2. La récidive rapide est un facteur aggravant important
Même si une faute subséquente est moins grave, le fait qu’elle survienne peu de temps après un dernier avertissement et qu’elle reflète un comportement déjà sanctionné renforce la légitimité d’une mesure plus sévère. Le Tribunal a reconnu que l’employeur n’était pas tenu d’attendre d’autres manquements pour agir.
3. Le lien de confiance peut être rompu sans comportement extrême
Il n’est pas toujours nécessaire qu’une faute soit grave au point de justifier un congédiement à elle seule. Si un salarié ne respecte pas les avertissements précédents, cela peut suffire à démontrer une incapacité à se conformer aux attentes.

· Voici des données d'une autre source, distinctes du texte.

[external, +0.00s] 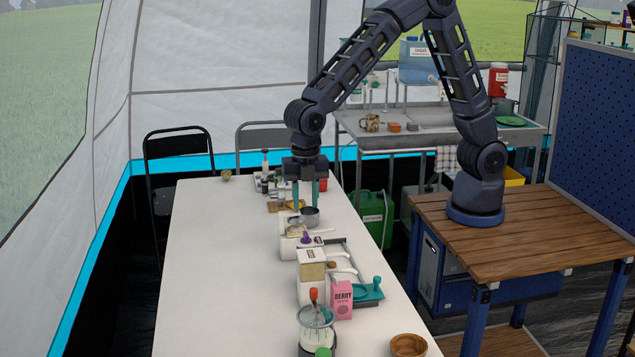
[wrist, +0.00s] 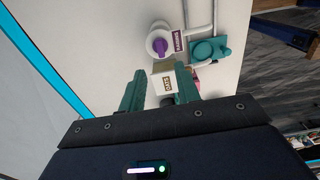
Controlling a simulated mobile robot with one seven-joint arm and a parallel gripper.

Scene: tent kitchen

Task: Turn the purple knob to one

4. Le contexte peut atténuer — ou aggraver — la sanction
Le Tribunal a évalué les éléments contextuels (stress lié à la pandémie, retour d’un congé d’invalidité, ancienneté), mais a conclu qu’ils ne contrebalançaient pas les comportements fautifs. L’absence de remords, les contradictions dans le témoignage du salarié, et l’effet sur l’équipe ont pesé plus lourd dans l’analyse.
Considérations pratiques pour la gestion disciplinaire
Documenter rigoureusement les incidents et les plaintes reçues.
Appliquer les politiques de manière cohérente pour éviter toute allégation de traitement arbitraire.
Consigner clairement les attentes dans chaque mesure disciplinaire, surtout lorsqu’un avis final est émis.
Offrir au salarié l’occasion de s’expliquer et de corriger son comportement — et tenir compte de sa réponse.
Évaluer l’impact sur le climat de travail, car cela est souvent déterminant pour le tribunal.
Conclusion
La décision 2025 QCTA 80 confirme qu’un congédiement peut être jugé raisonnable même lorsque les fautes les plus récentes sont moins graves que celles antérieures, si elles surviennent après un dernier avertissement clair.
Pour les employeurs, cette décision rappelle l'importance d’un processus disciplinaire structuré, transparent et bien documenté. La récidive, l’absence de remords, et l’effet sur l’environnement de travail sont des éléments centraux qui peuvent justifier la fin du lien d’emploi.